Ibnul Qayyim raḥimahullāh berkata, “Sesungguhnya rububiyah memiliki konsekuensi pemberian perintah dan larangan kepada hamba serta pemberian balasan bagi perbuatan baik mereka dan penjatuhan hukuman bagi perbuatan buruk mereka.” (lihat Kitab at-Tauhid li ash-Shaff al-Awwal al-’Aali, hal. 26)
Oleh sebab itu, ahli kitab yang menaati pendeta dan rahib-rahib mereka dalam melanggar hukum-hukum Allāh disebut dalam al-Qur’an dengan istilah ‘mengangkat rabb selain Allāh‘.
Allah ta’ālā berfirman (yang artinya),
“Mereka telah menjadikan pendeta dan rahib-rahib mereka sebagai rabb selain Allāh, dan al-Masih putra Maryam pun mereka perlakukan demikian. Padahal, mereka tidaklah diperintahkan kecuali untuk beribadah kepada sesembahan yang satu saja. Tidak ada sesembahan yang benar selain Dia. Maha suci Dia dari apa yang mereka persekutukan.” (QS. at-Taubah: 31)
Dari ‘Adi bin Hatim raḍiyallāhu’anhu, dia berkata,
“Dahulu aku datang kepada Nabi ṣallallāhu ‘alaihi wa sallam sementara di leherku masih terdapat salib dari emas. Maka beliau bersabda, “Wahai ‘Adi! Buanglah berhala ini.” Dan aku mendengar beliau membaca ayat dalam surat al-Bara’ah (yang artinya), “Mereka telah menjadikan pendeta dan rahib-rahib mereka sebagai rabb selain Allāh.” (QS. at-Taubah: 31). Beliau bersabda, “Mereka memang tidak beribadah kepada pendeta dan rahib-rahib itu. Akan tetapi apabila pendeta dan rahib menghalalkan sesuatu maka mereka pun menghalalkannya. Demikian juga apabila mereka mengharamkan sesuatu maka mereka pun ikut mengharamkannya.” (HR. Tirmidzi no. 3095 dihasankan oleh Syaikh al-Albani, lihat juga Tafsir al-Qur’an al-’Azhim [4/93])
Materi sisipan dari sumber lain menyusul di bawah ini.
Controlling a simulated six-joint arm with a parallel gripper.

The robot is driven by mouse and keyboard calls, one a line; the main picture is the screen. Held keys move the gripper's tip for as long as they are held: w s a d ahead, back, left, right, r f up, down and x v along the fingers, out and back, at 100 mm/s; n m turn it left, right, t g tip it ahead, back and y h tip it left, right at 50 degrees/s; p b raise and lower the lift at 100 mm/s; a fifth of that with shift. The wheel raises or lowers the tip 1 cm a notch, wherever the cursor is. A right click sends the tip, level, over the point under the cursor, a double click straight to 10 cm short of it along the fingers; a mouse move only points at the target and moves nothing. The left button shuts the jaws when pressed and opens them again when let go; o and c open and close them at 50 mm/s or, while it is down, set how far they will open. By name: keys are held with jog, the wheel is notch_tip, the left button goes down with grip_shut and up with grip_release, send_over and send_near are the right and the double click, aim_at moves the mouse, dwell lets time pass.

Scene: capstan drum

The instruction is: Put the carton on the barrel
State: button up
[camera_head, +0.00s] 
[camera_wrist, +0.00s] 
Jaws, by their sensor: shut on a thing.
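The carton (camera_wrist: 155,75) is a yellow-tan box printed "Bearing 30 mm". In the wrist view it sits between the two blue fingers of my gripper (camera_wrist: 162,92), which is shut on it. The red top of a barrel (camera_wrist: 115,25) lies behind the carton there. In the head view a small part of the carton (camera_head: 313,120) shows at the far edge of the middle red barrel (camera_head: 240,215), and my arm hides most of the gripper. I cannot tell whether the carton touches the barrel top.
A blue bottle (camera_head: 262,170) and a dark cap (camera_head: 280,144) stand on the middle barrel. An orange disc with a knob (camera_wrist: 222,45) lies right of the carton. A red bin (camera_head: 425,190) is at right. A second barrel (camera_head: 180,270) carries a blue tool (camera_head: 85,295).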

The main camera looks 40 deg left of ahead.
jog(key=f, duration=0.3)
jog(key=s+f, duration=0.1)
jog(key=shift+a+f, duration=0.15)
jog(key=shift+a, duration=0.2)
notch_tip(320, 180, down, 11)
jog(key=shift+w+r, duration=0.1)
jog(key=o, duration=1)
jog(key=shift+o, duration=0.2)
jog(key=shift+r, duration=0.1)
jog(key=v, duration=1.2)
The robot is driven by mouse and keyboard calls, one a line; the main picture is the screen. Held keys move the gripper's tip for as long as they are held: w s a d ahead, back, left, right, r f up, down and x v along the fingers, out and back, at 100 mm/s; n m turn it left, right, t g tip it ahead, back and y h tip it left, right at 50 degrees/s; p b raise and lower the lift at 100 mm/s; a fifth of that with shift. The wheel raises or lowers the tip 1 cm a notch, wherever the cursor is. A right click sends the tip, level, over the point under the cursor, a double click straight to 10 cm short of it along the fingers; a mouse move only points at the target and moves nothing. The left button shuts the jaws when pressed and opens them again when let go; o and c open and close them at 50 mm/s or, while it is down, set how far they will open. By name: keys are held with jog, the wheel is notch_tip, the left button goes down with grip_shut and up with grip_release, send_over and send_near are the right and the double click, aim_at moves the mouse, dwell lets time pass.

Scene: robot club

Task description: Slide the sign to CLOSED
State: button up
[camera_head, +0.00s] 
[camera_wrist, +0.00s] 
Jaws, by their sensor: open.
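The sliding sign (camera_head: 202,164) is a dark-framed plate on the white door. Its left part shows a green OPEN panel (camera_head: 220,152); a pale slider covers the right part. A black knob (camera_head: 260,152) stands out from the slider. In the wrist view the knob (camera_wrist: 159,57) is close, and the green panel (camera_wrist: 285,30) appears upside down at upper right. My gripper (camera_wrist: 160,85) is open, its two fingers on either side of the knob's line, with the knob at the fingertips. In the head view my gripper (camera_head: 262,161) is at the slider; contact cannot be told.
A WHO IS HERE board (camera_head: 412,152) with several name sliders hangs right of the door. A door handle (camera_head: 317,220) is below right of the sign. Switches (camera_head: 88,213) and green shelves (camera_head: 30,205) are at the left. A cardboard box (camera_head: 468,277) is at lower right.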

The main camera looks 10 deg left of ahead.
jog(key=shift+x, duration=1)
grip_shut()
Ahli kitab disebut ‘menjadikan pendeta dan rahib sebagai rabb’ karena mereka mengangkat pendeta dan rahib sebagai pembuat syari’at untuk mereka yang menetapkan halal dan haram, sehingga pengikutnya pun menghalalkan apa yang diharamkan Allāh dan mengharamkan apa yang dihalalkan-Nya. Oleh sebab itu ahli kitab dinilai menjadikan pendeta dan rahib seolah-olah sebagai Rabb/Sang Maha Pengatur. Padahal, penetapan syari’at merupakan bagian dari kekhususanrububiyah yang hanya dimiliki oleh Allāh ta’ālā (lihat catatan kaki Fath al-Majid, hal. 96).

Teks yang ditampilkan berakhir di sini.